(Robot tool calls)
------------------------------

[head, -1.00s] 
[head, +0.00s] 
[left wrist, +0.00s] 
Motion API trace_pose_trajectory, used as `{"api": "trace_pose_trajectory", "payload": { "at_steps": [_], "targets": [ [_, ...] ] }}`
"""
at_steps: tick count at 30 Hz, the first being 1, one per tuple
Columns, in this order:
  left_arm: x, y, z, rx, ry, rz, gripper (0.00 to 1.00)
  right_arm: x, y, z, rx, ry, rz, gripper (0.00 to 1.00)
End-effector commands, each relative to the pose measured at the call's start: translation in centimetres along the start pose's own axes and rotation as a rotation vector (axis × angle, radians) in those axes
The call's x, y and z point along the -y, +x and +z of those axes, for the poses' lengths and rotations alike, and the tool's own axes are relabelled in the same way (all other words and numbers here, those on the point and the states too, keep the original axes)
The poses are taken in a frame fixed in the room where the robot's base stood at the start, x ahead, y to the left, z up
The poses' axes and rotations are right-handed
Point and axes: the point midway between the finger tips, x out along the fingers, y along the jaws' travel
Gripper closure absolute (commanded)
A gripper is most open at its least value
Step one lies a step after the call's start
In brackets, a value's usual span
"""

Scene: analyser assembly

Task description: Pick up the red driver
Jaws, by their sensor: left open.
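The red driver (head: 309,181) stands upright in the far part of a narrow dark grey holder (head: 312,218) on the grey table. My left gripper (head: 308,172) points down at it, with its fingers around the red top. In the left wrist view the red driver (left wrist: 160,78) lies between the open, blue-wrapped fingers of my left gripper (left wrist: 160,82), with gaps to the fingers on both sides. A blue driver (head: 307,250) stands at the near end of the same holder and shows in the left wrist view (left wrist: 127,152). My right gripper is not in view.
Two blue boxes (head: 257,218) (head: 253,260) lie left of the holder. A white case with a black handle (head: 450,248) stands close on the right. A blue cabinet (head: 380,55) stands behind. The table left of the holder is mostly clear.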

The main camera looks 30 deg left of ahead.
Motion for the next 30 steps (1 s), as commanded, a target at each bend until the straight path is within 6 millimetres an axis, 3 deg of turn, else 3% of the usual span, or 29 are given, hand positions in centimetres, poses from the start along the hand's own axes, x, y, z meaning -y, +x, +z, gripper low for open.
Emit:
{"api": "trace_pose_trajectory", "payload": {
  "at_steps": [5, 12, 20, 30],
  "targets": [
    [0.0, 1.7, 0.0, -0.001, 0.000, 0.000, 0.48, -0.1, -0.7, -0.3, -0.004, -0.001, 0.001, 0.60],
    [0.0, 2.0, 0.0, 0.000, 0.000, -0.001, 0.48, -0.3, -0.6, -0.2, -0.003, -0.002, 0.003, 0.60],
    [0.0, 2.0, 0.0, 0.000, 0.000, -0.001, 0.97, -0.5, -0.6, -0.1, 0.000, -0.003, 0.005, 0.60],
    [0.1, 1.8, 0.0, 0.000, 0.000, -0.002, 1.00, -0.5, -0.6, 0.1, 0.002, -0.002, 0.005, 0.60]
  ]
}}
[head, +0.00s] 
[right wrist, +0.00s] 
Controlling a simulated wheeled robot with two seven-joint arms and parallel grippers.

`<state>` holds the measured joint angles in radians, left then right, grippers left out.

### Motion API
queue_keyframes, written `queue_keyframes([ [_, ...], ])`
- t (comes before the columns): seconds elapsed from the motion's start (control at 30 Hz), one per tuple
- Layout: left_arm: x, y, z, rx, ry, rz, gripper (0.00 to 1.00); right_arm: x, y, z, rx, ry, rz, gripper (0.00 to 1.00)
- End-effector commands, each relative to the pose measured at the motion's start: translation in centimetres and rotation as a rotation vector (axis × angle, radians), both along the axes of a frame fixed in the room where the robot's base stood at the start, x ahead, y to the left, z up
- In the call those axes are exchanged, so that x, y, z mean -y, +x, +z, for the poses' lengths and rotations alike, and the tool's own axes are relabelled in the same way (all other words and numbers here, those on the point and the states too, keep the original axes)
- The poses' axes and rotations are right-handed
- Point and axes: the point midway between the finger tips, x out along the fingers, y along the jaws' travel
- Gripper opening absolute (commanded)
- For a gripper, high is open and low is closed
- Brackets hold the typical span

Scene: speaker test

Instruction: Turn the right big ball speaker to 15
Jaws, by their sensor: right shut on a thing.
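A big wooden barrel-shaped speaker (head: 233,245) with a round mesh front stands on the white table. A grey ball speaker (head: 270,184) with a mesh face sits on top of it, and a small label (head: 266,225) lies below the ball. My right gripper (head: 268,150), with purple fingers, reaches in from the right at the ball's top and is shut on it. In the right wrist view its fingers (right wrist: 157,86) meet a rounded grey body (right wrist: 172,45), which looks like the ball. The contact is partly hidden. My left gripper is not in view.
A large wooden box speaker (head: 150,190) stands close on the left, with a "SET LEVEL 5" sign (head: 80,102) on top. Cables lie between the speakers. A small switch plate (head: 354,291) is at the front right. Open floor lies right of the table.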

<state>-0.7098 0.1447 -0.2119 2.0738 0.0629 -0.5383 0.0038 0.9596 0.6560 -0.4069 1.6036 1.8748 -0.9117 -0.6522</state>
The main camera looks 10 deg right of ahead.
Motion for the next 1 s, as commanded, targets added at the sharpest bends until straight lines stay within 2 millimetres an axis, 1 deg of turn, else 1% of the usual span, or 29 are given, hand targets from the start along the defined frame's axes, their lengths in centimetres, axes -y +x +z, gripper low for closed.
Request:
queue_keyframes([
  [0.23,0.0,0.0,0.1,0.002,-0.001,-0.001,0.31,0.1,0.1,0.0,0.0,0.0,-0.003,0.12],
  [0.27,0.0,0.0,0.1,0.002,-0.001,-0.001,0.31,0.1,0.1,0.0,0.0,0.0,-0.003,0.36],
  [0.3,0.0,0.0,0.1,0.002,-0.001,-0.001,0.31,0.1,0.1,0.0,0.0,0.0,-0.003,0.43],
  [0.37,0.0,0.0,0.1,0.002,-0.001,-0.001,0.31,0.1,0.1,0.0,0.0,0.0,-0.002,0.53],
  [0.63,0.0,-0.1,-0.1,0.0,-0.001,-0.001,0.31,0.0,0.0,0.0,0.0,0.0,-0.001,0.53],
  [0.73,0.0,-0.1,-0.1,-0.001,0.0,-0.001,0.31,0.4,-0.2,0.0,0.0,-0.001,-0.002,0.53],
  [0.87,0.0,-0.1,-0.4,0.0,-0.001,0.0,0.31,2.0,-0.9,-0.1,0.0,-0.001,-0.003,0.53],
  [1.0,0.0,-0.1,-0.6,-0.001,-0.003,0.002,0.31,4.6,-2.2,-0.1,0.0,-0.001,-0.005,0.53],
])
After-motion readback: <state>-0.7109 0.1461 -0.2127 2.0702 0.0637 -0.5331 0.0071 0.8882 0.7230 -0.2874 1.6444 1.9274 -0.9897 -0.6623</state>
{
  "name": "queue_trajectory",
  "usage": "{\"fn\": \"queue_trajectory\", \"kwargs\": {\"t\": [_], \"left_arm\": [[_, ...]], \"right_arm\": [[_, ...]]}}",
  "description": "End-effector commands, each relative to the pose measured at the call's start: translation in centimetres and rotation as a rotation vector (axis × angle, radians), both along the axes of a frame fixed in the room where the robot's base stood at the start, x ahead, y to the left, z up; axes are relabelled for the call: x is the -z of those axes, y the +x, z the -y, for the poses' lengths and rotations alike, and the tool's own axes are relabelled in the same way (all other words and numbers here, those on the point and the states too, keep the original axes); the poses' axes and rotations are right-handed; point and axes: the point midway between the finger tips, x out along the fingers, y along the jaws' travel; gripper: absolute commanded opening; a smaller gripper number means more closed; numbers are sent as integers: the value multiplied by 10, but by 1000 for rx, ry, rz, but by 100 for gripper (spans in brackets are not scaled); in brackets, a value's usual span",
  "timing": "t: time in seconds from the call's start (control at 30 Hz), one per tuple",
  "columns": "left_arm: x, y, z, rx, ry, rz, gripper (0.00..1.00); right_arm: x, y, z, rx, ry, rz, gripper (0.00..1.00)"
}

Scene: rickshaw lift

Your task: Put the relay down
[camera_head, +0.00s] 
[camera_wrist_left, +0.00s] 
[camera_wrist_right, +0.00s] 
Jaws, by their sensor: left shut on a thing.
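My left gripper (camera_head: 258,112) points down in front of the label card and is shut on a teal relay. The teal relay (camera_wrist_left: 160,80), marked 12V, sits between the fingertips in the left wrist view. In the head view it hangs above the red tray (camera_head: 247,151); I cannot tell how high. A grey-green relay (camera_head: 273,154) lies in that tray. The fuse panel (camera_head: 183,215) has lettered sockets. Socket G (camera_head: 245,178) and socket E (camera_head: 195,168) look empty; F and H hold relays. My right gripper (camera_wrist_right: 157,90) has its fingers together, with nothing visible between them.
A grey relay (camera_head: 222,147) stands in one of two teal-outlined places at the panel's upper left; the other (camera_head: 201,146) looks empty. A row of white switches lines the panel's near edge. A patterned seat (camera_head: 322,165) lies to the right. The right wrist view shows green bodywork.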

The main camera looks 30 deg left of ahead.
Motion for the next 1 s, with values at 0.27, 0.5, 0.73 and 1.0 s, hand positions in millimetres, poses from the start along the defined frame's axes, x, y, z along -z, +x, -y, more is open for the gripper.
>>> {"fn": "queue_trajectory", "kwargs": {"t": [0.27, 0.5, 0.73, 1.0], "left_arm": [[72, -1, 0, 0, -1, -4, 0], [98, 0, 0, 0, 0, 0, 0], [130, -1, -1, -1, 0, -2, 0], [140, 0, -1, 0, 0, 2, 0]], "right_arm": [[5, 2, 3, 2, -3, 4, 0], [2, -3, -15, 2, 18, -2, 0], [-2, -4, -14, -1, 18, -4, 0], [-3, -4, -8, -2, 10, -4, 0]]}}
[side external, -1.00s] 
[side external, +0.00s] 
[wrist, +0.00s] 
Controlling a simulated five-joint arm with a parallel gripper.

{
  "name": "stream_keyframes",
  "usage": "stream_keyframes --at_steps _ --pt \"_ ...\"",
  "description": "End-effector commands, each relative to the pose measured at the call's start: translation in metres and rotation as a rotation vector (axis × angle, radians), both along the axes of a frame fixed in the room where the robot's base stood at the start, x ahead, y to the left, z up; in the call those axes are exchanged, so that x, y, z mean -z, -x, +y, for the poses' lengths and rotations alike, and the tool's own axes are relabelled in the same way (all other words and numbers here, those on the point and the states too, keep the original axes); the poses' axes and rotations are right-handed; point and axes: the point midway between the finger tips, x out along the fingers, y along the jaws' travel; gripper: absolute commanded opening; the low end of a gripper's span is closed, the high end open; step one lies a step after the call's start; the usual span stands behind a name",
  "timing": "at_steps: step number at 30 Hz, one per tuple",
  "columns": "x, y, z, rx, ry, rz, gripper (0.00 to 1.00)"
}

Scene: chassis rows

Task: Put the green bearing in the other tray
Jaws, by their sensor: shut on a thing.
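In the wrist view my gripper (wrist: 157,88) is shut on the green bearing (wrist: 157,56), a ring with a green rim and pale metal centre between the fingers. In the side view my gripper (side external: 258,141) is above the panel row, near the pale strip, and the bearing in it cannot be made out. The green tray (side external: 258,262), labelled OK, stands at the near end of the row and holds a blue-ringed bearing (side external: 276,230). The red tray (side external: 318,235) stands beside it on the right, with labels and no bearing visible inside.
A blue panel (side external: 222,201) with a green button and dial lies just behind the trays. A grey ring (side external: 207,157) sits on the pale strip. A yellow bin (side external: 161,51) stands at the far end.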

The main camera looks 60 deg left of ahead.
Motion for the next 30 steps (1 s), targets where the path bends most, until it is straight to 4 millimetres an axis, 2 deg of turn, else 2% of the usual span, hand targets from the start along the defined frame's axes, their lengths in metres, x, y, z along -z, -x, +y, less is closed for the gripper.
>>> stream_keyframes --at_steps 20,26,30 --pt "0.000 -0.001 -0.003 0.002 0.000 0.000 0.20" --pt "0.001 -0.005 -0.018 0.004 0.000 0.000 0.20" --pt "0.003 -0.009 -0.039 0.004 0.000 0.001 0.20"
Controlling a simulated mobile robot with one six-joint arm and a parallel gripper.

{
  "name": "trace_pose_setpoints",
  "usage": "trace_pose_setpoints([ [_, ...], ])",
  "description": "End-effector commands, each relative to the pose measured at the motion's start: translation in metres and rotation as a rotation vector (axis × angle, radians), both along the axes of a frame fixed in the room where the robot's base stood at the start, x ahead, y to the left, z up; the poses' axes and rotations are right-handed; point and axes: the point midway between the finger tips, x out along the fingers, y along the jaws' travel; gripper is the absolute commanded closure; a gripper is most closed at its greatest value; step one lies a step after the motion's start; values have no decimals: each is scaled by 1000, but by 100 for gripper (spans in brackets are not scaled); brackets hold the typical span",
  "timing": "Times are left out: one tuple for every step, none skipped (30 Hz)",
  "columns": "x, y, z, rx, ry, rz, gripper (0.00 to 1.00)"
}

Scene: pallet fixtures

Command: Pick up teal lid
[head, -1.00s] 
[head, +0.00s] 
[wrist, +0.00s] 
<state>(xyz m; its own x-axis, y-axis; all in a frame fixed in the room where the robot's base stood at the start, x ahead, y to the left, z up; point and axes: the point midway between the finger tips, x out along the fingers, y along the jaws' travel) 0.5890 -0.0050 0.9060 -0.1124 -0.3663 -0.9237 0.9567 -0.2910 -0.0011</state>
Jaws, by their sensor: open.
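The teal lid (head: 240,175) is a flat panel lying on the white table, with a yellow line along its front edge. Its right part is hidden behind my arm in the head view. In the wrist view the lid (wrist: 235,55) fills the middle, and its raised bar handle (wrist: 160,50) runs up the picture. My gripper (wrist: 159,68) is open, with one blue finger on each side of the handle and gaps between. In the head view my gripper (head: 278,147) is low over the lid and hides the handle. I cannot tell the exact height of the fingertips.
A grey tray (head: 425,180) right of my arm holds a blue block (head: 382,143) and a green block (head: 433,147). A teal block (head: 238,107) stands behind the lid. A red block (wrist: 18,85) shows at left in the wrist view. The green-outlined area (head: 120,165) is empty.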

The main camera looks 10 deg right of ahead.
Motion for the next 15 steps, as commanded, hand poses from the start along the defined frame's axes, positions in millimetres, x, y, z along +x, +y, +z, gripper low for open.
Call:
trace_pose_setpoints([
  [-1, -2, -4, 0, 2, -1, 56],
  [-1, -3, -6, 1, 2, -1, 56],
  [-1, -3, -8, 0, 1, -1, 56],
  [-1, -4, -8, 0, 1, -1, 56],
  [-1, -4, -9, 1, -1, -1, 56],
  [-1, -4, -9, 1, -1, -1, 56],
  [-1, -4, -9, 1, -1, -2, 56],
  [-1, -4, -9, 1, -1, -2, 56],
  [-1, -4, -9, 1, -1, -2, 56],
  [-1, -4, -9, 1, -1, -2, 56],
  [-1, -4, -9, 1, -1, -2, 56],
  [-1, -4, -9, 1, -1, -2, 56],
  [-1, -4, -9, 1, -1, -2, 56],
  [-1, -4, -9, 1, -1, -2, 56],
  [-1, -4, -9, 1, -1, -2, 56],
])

------------------------------

INSTRUCTIONS TO FOLLOW ▸
Quote the data above verbatim from its first line to the line that includes "Scene: analyser assembly", with both boundary lines retained.

ANSWER TO THE EXERCISE ▸
[head, -1.00s] 
[head, +0.00s] 
[left wrist, +0.00s] 
Motion API trace_pose_trajectory, used as `{"api": "trace_pose_trajectory", "payload": { "at_steps": [_], "targets": [ [_, ...] ] }}`
"""
at_steps: tick count at 30 Hz, the first being 1, one per tuple
Columns, in this order:
  left_arm: x, y, z, rx, ry, rz, gripper (0.00 to 1.00)
  right_arm: x, y, z, rx, ry, rz, gripper (0.00 to 1.00)
End-effector commands, each relative to the pose measured at the call's start: translation in centimetres along the start pose's own axes and rotation as a rotation vector (axis × angle, radians) in those axes
The call's x, y and z point along the -y, +x and +z of those axes, for the poses' lengths and rotations alike, and the tool's own axes are relabelled in the same way (all other words and numbers here, those on the point and the states too, keep the original axes)
The poses are taken in a frame fixed in the room where the robot's base stood at the start, x ahead, y to the left, z up
The poses' axes and rotations are right-handed
Point and axes: the point midway between the finger tips, x out along the fingers, y along the jaws' travel
Gripper closure absolute (commanded)
A gripper is most open at its least value
Step one lies a step after the call's start
In brackets, a value's usual span
"""

Scene: analyser assembly

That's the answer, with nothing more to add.